‘I show the small joys that we all have in everyday’s life’

‘I show the small joys that we all have in everyday’s life’

New Delhi, November  6 (IANS) Living up to the artistic legacy of illustrious parents may be a daunting task but Paris-based Maya Burman — daughter of prominent artists Sakti Burman and Maite Delteil — seems to have created a successful niche of her own in the art world. And, after a hiatus of ten long years, her works are on display in the Capital.


In a solo show titled “Joie De Vivre: Celebrating Life” Burman is displaying a new body of work at Shridharani Gallery in Triveni Kala Sangam here. The exhibition opened on November 5 and will continue till November 13 and will then be showcased at Gallerie Ganesha in Greater Kailash from November 15 to December 7.


Burman works mainly in pen, ink and watercolour — and her paintings are delicate, intricately detailed with a strong fantasy element. “Through this show, joie de vivre is something that I expect to give to people,” the 46-year-old said.


“At the same time, I’m not a naive person. I don’t expect humanity to become a Garden of Eden. And I find it is important and very difficult to bring the feeling of joy to people. And perhaps, even to myself first. My painting is not contemplative, neither meditative. There is a lot of dynamics into it. It’s not a cold allegorical image of joie de vivre. I show the small joys that we all have in everyday’s life,” she said.


Incidentally, Burman never attended art college and instead chose to study architecture. And yet, she could not remain immune to all the art that was happening around her.


“I had my parents to give me direction. It was an informal training with dialogue more than a technical approach. We discussed more about what is painting and why to paint. But it was 24/7 training!

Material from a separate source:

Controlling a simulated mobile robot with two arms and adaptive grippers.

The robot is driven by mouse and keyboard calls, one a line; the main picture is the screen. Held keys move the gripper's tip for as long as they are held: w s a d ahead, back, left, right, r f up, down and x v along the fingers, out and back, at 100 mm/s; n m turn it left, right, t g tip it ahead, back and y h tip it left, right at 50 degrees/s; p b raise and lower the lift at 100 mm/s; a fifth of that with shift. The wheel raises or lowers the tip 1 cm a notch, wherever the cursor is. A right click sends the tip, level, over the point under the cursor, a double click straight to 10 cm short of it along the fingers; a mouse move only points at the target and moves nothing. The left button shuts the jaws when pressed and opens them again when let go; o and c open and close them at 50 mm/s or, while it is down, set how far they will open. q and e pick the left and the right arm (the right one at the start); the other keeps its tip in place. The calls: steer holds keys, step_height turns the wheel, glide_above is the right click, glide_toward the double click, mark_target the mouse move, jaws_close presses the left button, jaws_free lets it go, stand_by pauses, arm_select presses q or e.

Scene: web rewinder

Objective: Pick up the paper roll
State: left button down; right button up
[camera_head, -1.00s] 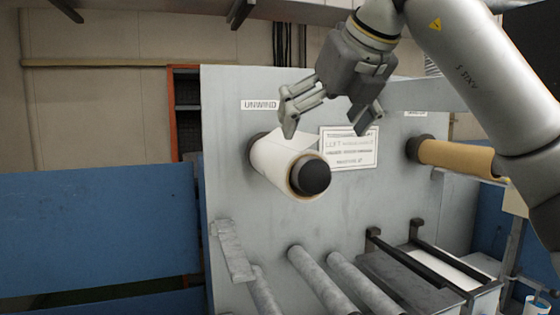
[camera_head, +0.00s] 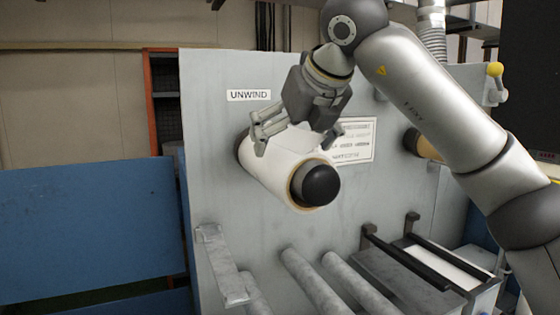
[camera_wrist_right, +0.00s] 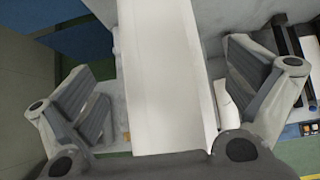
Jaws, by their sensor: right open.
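The white paper roll (camera_head: 277,165) sits on the black-capped spindle (camera_head: 318,186) below the UNWIND label on the grey machine panel. My right gripper (camera_head: 298,146) is open over the roll, with its fingers apart on the left and right of it. In the right wrist view the roll (camera_wrist_right: 165,75) runs between the two open fingers (camera_wrist_right: 166,95), with gaps on both sides. I cannot tell whether any finger touches it. My left gripper is in neither view.
A second spindle with a tan core (camera_head: 428,146) is partly hidden behind my right arm. Grey rollers (camera_head: 318,284) and a black-railed frame (camera_head: 411,262) lie below the roll. A blue panel (camera_head: 85,225) stands at the left.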

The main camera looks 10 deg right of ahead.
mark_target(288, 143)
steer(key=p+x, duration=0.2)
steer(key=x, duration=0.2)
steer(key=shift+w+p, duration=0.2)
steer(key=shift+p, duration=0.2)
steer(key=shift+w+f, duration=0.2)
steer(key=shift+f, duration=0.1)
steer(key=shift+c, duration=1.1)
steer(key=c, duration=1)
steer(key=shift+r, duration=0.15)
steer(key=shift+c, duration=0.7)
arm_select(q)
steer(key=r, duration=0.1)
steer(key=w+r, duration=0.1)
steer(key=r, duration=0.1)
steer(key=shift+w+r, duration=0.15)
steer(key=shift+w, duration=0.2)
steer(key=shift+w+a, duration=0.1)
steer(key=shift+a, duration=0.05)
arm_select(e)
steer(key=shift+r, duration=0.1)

They didn’t show me the technical aspects. As it is, we don’t have any similarity in our techniques. It was more a question of observation, and learning from observation,” she maintained.


Burman’s work is a blend of everyday life subjects and surreal imagery that give a dreamlike quality to her paintings. “While the same metaphors can be found in my parents’ works, this is not done purposely, it’s just that I have too much fantasy in my thought process,” she added.


Burman’s work is often seen by art aficionados as having a tapestry like effect where everything is subordinate to patterning, reminiscent of the French art nouveau traditions (geometric and floral work) and European middle age architecture in the country where she lives. What then makes her work an interesting melting pot and a meeting ground between two cultures is that it is interlaced with mythical and folk infused imagery and replete with influences of miniature art, that stem from her Indian ancestry.


For instance, a circular work is like a “never ending story”. It is the continuity between days and nights. In a composition in two tones, one moves from a playful and joyful center till you slowly reach the peaceful and resting edges. Another work shows a magical dream like river which gently sweeps over as you sleep, while the tree of life is a chimerical image of a woman and tree.